═════ DATA RECORDS ═════

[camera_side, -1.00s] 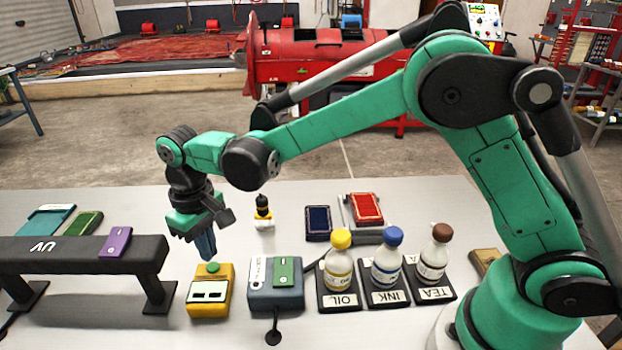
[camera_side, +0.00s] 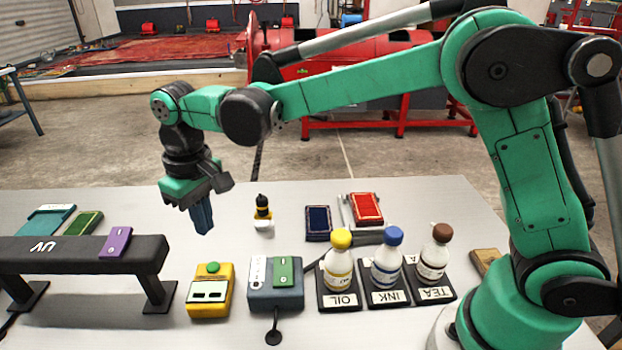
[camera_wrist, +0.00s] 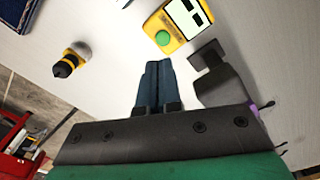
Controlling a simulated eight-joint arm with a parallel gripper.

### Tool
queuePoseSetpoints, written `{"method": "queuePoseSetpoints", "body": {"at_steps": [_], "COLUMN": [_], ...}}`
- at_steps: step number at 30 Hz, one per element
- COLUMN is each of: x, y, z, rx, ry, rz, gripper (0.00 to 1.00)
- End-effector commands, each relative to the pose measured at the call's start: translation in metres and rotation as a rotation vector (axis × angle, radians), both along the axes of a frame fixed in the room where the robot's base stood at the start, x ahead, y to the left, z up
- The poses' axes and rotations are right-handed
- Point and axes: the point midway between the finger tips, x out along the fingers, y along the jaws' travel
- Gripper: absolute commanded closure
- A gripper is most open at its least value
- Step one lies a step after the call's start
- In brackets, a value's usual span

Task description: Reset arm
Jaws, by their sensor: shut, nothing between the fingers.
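My gripper (camera_side: 203,220) hangs above the grey table (camera_side: 225,335), pointing down, with its blue fingers together and nothing between them. In the side view it is above and behind the yellow device with a green button (camera_side: 209,291), clear of it. In the wrist view my gripper (camera_wrist: 158,68) shows shut fingers, with the yellow device (camera_wrist: 178,22) just beyond their tips.
A black UV bench (camera_side: 75,257) with a purple block (camera_side: 116,242) stands left. A grey box (camera_side: 275,297) and OIL (camera_side: 340,265), INK (camera_side: 387,262) and TEA (camera_side: 434,262) bottles stand right. A small black-and-yellow tool (camera_side: 263,207) stands behind. Dark blue (camera_side: 318,222) and red (camera_side: 366,208) pieces lie farther back.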

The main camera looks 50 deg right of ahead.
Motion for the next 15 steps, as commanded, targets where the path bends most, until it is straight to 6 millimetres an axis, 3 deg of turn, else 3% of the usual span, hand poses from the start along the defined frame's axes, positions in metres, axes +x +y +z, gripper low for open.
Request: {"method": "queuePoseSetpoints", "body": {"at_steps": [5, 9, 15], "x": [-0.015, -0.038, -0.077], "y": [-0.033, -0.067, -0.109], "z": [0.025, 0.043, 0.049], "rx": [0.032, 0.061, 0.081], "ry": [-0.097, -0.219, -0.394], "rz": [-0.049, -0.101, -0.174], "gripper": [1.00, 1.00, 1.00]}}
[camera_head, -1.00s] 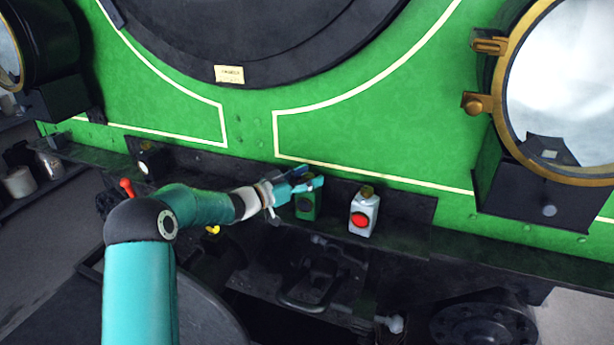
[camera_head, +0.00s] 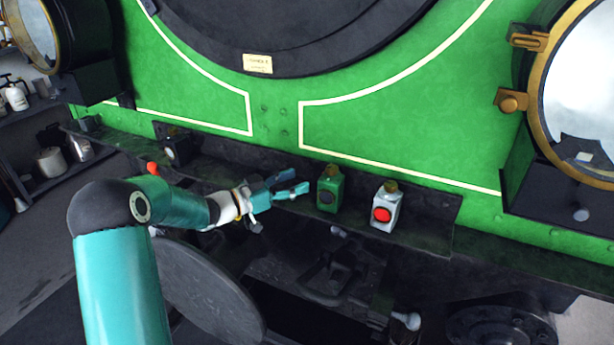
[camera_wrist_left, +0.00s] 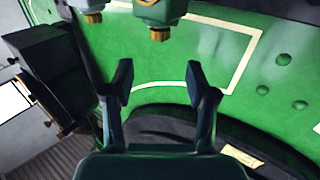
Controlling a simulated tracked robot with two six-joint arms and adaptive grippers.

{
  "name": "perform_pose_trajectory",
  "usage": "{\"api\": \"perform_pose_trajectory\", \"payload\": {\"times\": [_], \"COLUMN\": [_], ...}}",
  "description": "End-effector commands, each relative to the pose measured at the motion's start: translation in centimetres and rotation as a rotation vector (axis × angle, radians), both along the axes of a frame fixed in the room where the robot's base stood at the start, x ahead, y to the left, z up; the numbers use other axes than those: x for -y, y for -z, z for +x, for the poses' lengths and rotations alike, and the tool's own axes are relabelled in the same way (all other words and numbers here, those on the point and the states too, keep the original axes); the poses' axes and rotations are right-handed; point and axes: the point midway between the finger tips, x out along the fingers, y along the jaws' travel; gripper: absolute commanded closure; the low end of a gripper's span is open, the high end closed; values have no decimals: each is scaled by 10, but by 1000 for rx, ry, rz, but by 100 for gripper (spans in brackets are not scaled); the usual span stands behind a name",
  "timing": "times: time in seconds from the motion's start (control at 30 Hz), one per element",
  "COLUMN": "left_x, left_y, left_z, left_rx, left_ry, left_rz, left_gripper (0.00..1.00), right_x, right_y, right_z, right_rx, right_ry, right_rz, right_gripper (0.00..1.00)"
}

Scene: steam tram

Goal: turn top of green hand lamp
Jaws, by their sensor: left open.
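The green hand lamp (camera_head: 328,192) stands upright on the dark ledge at the front of the green engine, with a brass top (camera_head: 331,170). My left gripper (camera_head: 299,182) is open and empty, just left of the lamp and apart from it. In the left wrist view the picture is upside down. There the green lamp (camera_wrist_left: 160,10) hangs in from the top edge, its brass top (camera_wrist_left: 159,34) ahead of the open fingers (camera_wrist_left: 157,75); the rest of the lamp is cut off. My right gripper is not in view.
A white lamp with a red lens (camera_head: 386,210) stands close to the right of the green one. A black lamp (camera_head: 176,147) stands farther left on the ledge (camera_head: 430,225). Large brass-rimmed headlamps (camera_head: 536,95) flank the green front. The ledge between the black and green lamps is clear.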

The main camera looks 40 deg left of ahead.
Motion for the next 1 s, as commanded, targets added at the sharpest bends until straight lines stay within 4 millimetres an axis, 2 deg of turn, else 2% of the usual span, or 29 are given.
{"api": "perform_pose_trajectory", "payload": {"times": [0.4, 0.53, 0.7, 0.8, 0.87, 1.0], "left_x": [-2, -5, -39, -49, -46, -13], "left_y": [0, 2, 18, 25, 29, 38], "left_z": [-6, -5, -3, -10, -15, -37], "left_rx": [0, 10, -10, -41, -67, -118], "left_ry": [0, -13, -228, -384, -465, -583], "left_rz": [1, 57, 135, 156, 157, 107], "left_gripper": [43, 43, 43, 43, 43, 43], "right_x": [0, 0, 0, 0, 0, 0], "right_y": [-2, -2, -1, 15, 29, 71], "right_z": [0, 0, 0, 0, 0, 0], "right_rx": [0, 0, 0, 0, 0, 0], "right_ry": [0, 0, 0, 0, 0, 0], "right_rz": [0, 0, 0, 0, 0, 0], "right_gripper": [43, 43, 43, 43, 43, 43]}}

═════

§ PROBLEM REQUIREMENTS:
Your task is to reproduce the entries above word for word, from the first line through the line with "- at_steps: step", and please leave out any pictures.

§ TASK ANSWER:
[camera_side, -1.00s] 
[camera_side, +0.00s] 
[camera_wrist, +0.00s] 
Controlling a simulated eight-joint arm with a parallel gripper.

### Tool
queuePoseSetpoints, written `{"method": "queuePoseSetpoints", "body": {"at_steps": [_], "COLUMN": [_], ...}}`
- at_steps: step number at 30 Hz, one per element

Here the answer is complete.